- Brief -
From the entries below, copy exactly the lines from the one that contains "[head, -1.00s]" through the one that contains "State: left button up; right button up", both included, and only those.

[Dataset excerpt]

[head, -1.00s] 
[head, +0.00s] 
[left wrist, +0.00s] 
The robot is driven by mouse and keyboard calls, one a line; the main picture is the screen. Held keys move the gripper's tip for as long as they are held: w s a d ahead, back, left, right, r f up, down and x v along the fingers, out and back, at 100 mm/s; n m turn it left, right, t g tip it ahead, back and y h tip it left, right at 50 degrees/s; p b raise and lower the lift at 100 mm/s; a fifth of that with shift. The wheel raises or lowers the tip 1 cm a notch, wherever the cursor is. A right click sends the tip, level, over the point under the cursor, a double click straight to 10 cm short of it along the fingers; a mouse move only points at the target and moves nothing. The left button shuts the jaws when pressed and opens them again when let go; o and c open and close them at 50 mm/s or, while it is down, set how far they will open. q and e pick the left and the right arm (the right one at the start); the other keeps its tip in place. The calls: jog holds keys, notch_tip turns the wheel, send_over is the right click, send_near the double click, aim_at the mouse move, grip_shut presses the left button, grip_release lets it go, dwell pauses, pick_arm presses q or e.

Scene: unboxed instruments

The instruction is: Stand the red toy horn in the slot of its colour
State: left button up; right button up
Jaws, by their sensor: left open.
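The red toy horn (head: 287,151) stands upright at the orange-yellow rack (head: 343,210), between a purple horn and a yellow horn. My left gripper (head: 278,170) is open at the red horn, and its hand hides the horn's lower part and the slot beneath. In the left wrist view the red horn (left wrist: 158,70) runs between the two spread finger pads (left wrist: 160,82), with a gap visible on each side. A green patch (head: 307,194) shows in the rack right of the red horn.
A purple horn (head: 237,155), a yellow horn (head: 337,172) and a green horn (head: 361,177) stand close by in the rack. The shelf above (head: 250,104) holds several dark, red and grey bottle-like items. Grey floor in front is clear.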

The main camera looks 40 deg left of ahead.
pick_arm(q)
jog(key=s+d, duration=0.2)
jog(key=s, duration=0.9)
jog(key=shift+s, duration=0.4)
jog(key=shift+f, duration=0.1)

--

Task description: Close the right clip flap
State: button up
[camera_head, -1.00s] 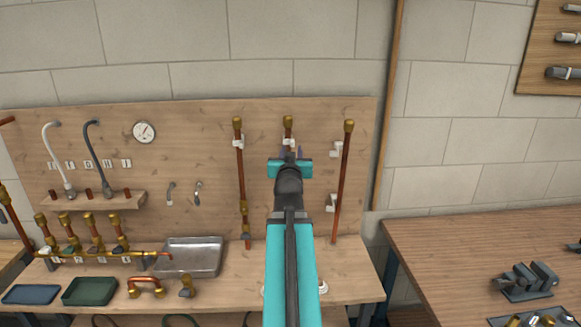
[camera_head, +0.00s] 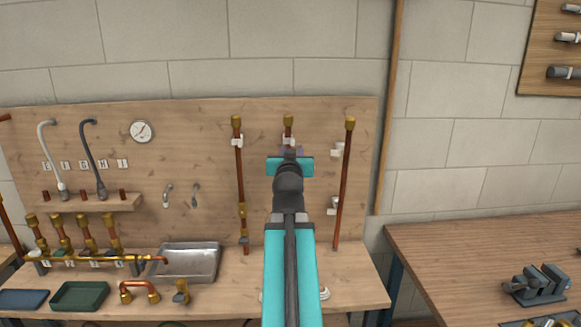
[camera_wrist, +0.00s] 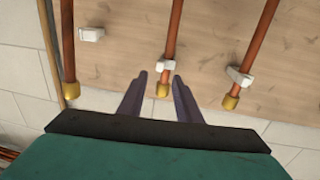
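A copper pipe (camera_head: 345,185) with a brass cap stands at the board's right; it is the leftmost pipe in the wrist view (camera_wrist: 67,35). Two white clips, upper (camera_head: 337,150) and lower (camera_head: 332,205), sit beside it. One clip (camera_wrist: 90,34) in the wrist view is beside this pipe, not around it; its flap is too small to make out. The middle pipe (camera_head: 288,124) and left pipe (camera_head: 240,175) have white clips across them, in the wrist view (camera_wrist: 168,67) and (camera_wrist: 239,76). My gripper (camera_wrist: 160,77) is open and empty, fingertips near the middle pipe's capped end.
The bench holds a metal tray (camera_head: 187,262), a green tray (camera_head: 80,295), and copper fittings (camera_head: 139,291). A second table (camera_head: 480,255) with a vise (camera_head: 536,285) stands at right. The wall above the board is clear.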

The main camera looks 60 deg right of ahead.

- Response below -
[head, -1.00s] 
[head, +0.00s] 
[left wrist, +0.00s] 
The robot is driven by mouse and keyboard calls, one a line; the main picture is the screen. Held keys move the gripper's tip for as long as they are held: w s a d ahead, back, left, right, r f up, down and x v along the fingers, out and back, at 100 mm/s; n m turn it left, right, t g tip it ahead, back and y h tip it left, right at 50 degrees/s; p b raise and lower the lift at 100 mm/s; a fifth of that with shift. The wheel raises or lowers the tip 1 cm a notch, wherever the cursor is. A right click sends the tip, level, over the point under the cursor, a double click straight to 10 cm short of it along the fingers; a mouse move only points at the target and moves nothing. The left button shuts the jaws when pressed and opens them again when let go; o and c open and close them at 50 mm/s or, while it is down, set how far they will open. q and e pick the left and the right arm (the right one at the start); the other keeps its tip in place. The calls: jog holds keys, notch_tip turns the wheel, send_over is the right click, send_near the double click, aim_at the mouse move, grip_shut presses the left button, grip_release lets it go, dwell pauses, pick_arm presses q or e.

Scene: unboxed instruments

The instruction is: Stand the red toy horn in the slot of its colour
State: left button up; right button up

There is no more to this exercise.